## RECORDED DATA
------------------------------

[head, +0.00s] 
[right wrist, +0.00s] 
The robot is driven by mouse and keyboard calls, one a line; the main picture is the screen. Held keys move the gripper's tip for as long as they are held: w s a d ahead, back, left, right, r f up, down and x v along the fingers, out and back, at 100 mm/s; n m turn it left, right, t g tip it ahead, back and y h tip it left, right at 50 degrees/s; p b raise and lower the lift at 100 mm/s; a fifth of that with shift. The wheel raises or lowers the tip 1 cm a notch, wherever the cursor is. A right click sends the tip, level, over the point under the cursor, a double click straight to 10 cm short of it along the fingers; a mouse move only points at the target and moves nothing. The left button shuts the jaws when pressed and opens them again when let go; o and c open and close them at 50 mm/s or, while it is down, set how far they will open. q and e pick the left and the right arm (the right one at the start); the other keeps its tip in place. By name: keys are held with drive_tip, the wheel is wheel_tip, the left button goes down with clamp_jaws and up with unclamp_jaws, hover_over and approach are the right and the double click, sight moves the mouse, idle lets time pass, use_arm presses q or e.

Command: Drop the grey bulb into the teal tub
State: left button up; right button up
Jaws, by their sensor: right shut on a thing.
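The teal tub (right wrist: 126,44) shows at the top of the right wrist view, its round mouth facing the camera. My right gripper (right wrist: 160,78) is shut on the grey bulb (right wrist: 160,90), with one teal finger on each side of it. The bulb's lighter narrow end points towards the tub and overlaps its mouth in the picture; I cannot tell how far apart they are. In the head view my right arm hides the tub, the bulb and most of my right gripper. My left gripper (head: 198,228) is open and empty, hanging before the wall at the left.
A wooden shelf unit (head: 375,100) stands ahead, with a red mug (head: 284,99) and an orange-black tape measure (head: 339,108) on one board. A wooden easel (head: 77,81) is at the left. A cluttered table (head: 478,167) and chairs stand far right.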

------------------------------

## WHAT YOU HAVE TO DO
Write every line of the material above again, exactly.

## TASK SOLUTION
[head, +0.00s] 
[right wrist, +0.00s] 
The robot is driven by mouse and keyboard calls, one a line; the main picture is the screen. Held keys move the gripper's tip for as long as they are held: w s a d ahead, back, left, right, r f up, down and x v along the fingers, out and back, at 100 mm/s; n m turn it left, right, t g tip it ahead, back and y h tip it left, right at 50 degrees/s; p b raise and lower the lift at 100 mm/s; a fifth of that with shift. The wheel raises or lowers the tip 1 cm a notch, wherever the cursor is. A right click sends the tip, level, over the point under the cursor, a double click straight to 10 cm short of it along the fingers; a mouse move only points at the target and moves nothing. The left button shuts the jaws when pressed and opens them again when let go; o and c open and close them at 50 mm/s or, while it is down, set how far they will open. q and e pick the left and the right arm (the right one at the start); the other keeps its tip in place. By name: keys are held with drive_tip, the wheel is wheel_tip, the left button goes down with clamp_jaws and up with unclamp_jaws, hover_over and approach are the right and the double click, sight moves the mouse, idle lets time pass, use_arm presses q or e.

Command: Drop the grey bulb into the teal tub
State: left button up; right button up
Jaws, by their sensor: right shut on a thing.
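The teal tub (right wrist: 126,44) shows at the top of the right wrist view, its round mouth facing the camera. My right gripper (right wrist: 160,78) is shut on the grey bulb (right wrist: 160,90), with one teal finger on each side of it. The bulb's lighter narrow end points towards the tub and overlaps its mouth in the picture; I cannot tell how far apart they are. In the head view my right arm hides the tub, the bulb and most of my right gripper. My left gripper (head: 198,228) is open and empty, hanging before the wall at the left.
A wooden shelf unit (head: 375,100) stands ahead, with a red mug (head: 284,99) and an orange-black tape measure (head: 339,108) on one board. A wooden easel (head: 77,81) is at the left. A cluttered table (head: 478,167) and chairs stand far right.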

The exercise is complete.